» **Given information**:

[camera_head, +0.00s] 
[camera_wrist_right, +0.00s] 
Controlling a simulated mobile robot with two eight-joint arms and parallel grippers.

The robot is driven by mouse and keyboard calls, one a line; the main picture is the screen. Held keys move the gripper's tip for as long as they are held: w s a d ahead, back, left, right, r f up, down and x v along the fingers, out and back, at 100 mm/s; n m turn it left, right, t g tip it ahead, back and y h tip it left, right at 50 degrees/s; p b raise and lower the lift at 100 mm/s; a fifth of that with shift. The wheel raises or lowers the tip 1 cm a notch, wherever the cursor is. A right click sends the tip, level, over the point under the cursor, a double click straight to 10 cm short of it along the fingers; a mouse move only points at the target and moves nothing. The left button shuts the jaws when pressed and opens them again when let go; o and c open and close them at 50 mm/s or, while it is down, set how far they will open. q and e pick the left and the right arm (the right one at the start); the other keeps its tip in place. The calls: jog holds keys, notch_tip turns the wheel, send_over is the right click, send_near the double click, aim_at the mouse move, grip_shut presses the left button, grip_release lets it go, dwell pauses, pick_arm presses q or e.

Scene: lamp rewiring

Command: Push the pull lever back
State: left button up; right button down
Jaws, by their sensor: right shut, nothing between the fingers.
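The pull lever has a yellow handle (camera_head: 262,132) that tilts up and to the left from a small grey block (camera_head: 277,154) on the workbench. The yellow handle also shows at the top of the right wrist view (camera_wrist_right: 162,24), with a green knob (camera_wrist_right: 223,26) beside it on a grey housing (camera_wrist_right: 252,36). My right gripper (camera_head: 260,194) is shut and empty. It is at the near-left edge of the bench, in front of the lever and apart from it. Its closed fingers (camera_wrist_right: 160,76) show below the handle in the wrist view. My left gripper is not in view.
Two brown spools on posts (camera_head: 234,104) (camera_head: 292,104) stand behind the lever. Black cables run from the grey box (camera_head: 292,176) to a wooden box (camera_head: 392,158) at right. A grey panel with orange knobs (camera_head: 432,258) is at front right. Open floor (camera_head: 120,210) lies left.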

» **What this task involves**: Go through the material and copy out every line with "back" in it.

» **Task result**:
The robot is driven by mouse and keyboard calls, one a line; the main picture is the screen. Held keys move the gripper's tip for as long as they are held: w s a d ahead, back, left, right, r f up, down and x v along the fingers, out and back, at 100 mm/s; n m turn it left, right, t g tip it ahead, back and y h tip it left, right at 50 degrees/s; p b raise and lower the lift at 100 mm/s; a fifth of that with shift. The wheel raises or lowers the tip 1 cm a notch, wherever the cursor is. A right click sends the tip, level, over the point under the cursor, a double click straight to 10 cm short of it along the fingers; a mouse move only points at the target and moves nothing. The left button shuts the jaws when pressed and opens them again when let go; o and c open and close them at 50 mm/s or, while it is down, set how far they will open. q and e pick the left and the right arm (the right one at the start); the other keeps its tip in place. The calls: jog holds keys, notch_tip turns the wheel, send_over is the right click, send_near the double click, aim_at the mouse move, grip_shut presses the left button, grip_release lets it go, dwell pauses, pick_arm presses q or e.
Command: Push the pull lever back

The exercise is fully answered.